Stevens was another talented diplomat with long experience in the region. A blond-haired, charismatic Californian who spoke both French and Arabic, he had served in Syria, Egypt, Saudi Arabia, and Jerusalem. Chris devoured old Libyan histories and memoirs and delighted in sharing obscure historical trivia and cracking jokes in the local dialect. I asked Chris to return to Libya to make contact with the rebel council in their stronghold of Benghazi. It was a challenging and dangerous mission, but America needed to be represented there. Chris agreed and accepted the assignment. His mother liked to say that he had sand in his shoes, always moving and running and working, seeking out new challenges and adventures across the Middle East.

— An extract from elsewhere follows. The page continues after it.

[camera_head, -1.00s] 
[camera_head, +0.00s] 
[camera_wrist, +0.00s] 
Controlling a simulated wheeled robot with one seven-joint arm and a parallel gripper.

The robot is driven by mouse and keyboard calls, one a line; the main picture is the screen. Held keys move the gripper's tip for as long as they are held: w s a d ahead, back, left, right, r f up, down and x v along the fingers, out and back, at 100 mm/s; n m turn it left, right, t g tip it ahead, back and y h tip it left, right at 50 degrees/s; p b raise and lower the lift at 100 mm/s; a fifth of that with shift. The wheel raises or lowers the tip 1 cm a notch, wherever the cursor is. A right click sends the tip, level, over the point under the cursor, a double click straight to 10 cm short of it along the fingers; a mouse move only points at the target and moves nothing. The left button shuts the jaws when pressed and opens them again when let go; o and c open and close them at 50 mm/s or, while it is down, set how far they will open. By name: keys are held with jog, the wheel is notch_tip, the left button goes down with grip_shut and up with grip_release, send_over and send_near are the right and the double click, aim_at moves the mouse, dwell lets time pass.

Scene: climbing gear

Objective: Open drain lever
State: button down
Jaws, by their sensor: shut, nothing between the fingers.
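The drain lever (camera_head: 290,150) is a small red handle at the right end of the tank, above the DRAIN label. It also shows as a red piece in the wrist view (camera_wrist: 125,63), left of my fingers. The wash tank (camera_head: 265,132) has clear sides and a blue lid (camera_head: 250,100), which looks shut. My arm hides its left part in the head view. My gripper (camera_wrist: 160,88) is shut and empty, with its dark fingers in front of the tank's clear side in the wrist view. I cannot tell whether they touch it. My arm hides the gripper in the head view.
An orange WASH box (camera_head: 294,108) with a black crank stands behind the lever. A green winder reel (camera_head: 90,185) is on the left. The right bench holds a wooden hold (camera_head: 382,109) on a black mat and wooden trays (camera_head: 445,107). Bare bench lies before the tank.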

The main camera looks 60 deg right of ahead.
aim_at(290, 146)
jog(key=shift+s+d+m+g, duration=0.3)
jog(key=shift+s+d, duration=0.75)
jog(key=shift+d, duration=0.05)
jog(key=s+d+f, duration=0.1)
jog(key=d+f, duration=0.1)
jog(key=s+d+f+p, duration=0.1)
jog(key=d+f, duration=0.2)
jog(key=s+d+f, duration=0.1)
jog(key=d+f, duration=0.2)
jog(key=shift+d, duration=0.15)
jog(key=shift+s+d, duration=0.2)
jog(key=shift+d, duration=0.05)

After years of experience in the field, he understood that the difficult and dangerous places are where America’s interests are most at stake and where it’s most important that we’re represented with skilled and subtle diplomacy. Later in the spring he and a very small team arrived in Benghazi on board a Greek cargo ship, like a 19th-century envoy, and got right to work building relationships with the civilian and military leaders of the rebellion. He did such an impressive job I would later ask the President to nominate him to succeed Cretz as our Ambassador to Libya.
Finally, around 10 P.M., Jibril arrived at the Westin in Paris accompanied by Bernard-Henri Lévy, who had helped arrange the meeting. They made quite a pair, the rebel and the philosopher. Hard to tell who was who. Jibril appeared more like a technocrat than a firebrand. He was small and bespectacled, with thinning hair and a stern demeanor. Lévy, by contrast, cut a dramatic and stylish figure, with long wavy hair and his shirt open practically down to his navel. He has been quoted as saying, “God is dead but my hair is perfect.” (To that I’d say, I think God is alive, but I’d love to have perfect hair!)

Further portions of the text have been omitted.